Not Your Great-Grandfather’s Presidency
The job laid out by the Framers in Article II of the Constitution has expanded a mite.
After watching the two-part opener to the Democratic debate season, Dave Schuler wonders “Who’s Running for President?” He’s clear on who the declared candidates are. Rather, he think they’re running for a different office.
As defined in the Constitution the president has the following jobs:
pretty much in that order. As originally defined the president is not a prime minister, the head of his political party and, honestly, just a stand-in for it. He or she is not the domestic policy-maker-in-chief. Not the symbol of the country, its inspiration, or its collective parent. Not a monarch.
- Commander-in-chief of the military
- Foreign policy
- Managing the federal government
- Making appointments
- Signing bills enacted by the Congress into law
From the short shrift the actual jobs the president does has received you would think they’re running for some other job entirely.
The seat of government is not the White House but the Capitol. Some would say the Rayburn Building. The most powerful person in government not the president but the Speaker of the House, closely followed by the Senate Majority Leader.
While that’s certainly the arrangement that the Framers had in mind, it hasn’t worked that way in my lifetime. Arguably, it hasn’t worked that way in living memory.
It’s no accident that the section of the Constitution dealing with the Congress, Article I, not only comes first but is by far the longest. The legislature was indeed intended to be—by far—the most powerful part of the Federal government. Indeed, the first word of the First Amendment to the Constitution was “Congress.”

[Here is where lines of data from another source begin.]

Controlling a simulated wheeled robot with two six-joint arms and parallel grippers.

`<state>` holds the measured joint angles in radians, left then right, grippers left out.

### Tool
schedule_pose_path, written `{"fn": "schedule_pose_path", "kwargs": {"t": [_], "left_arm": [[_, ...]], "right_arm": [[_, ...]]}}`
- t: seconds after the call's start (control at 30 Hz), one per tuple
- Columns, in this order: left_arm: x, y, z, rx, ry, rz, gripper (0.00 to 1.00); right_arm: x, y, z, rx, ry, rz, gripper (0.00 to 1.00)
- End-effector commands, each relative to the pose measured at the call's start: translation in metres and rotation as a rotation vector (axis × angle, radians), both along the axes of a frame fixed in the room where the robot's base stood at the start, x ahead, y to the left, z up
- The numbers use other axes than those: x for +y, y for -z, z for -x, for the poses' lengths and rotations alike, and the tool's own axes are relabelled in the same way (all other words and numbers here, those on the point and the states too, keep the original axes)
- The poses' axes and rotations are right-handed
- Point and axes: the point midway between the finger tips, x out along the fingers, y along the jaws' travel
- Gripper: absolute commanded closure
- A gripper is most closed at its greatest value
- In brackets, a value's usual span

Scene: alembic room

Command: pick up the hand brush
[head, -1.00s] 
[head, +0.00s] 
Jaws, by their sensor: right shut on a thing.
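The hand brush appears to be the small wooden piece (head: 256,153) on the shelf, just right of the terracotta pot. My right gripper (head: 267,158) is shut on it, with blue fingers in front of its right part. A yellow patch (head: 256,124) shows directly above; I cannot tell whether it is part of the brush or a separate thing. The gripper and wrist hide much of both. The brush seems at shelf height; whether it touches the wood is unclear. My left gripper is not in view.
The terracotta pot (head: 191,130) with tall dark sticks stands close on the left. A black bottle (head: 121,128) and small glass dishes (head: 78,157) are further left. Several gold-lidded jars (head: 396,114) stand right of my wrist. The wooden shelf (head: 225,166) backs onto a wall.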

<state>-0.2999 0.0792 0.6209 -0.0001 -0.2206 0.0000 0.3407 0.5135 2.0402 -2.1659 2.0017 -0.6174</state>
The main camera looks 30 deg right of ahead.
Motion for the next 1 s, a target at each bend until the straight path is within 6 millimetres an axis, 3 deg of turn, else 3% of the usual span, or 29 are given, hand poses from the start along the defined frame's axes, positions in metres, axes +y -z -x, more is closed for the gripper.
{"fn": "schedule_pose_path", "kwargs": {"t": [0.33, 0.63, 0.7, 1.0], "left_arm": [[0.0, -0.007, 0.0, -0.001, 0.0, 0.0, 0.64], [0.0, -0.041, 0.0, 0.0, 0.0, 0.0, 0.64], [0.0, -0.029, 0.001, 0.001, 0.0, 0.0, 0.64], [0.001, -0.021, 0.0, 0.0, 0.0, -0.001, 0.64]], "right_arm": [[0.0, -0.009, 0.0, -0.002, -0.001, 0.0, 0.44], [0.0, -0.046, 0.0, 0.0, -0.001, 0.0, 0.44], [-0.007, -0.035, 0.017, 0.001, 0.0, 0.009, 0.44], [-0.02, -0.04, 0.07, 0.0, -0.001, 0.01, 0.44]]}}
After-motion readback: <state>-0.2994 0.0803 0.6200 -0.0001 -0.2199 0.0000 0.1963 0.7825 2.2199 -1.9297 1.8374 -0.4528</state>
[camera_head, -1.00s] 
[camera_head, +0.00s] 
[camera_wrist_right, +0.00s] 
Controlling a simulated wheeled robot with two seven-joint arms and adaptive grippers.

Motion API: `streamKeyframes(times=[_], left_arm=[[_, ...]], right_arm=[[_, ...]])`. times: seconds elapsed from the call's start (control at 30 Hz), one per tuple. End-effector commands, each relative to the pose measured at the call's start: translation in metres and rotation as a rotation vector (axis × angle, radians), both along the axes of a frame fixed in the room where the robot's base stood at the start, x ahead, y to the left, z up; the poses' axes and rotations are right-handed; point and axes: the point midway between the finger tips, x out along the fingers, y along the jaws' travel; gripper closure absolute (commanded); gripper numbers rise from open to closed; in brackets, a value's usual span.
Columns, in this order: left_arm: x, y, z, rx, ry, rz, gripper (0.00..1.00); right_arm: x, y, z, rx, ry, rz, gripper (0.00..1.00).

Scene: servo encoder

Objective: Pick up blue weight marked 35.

But Presidential power started expanding right away.
Our first President, George Washington, declared that there were “Inherent Powers” in his office that weren’t listed in the Constitution because they were simply understood to reside with a chief executive. Our third President, Thomas Jefferson—the leader of the small government faction among the Founding generation—doubled the size of the country with the Louisiana Purchase. He fully understood that he lacked the Constitutional authority to do it but simply rationalized that it was for the good of the country.
It’s debatable at what precise moment to relationship Dave describes in his last paragraph flipped, such that the White House, not the capitol, was considered the seat of government. But if it hadn’t happened earlier, it was certainly the case during Franklin Roosevelt’s administration and has been that way ever since.
But it arguably happened well before then:
Beginning in the early 1920s, the President began to assume more prominence in setting the federal budget. The Budget and Accounting Act of 1921 gave the President overall responsibility for budget planning by requiring him to submit an annual, comprehensive budget proposal to the Congress; that act also expanded the President’s control over budgetary information by establishing the Bureau of the Budget (renamed the Office of Management and Budget in 1971). By contrast, the Congress lacked institutional capacity to establish and enforce budgetary priorities, coordinate actions on spending and revenue legislation, or develop budgetary and economic information independently of the executive branch.
This literally reverses the Constitutional process. The budget is supposed to start with the House of Representatives, work its way through the Senate, and then presented to the President as a fait accompli. But Congress voluntarily handed a major part of its responsibility to the Executive simply because the daily execution of government had gotten too vast and complex to be managed from the legislature. Congress thereby went from being the primary mover in domestic policymaking—which is to say, essentially all policymaking at the time—to an overseer of an Executive with first-mover advantage.
By the time the New Deal and World War II were in full swing two decades later, that was exponentially more true. Federalism as we’d known it was all but dead and the central government radically expanded to manage the economy and the war effort. The latter contracted temporarily; the former has continued to grow.
None of this means that Congress isn’t powerful. It has all the tools necessary to check the President and, indeed, dominate the domestic agenda. Occasionally, as it did during the immediate aftermath of Watergate and to a lesser extent in the aftermath of the 1994 midterms, Congress will assert itself. But the Speaker of the House has a far tougher job asserting her will over the legislature than the President does over the Executive.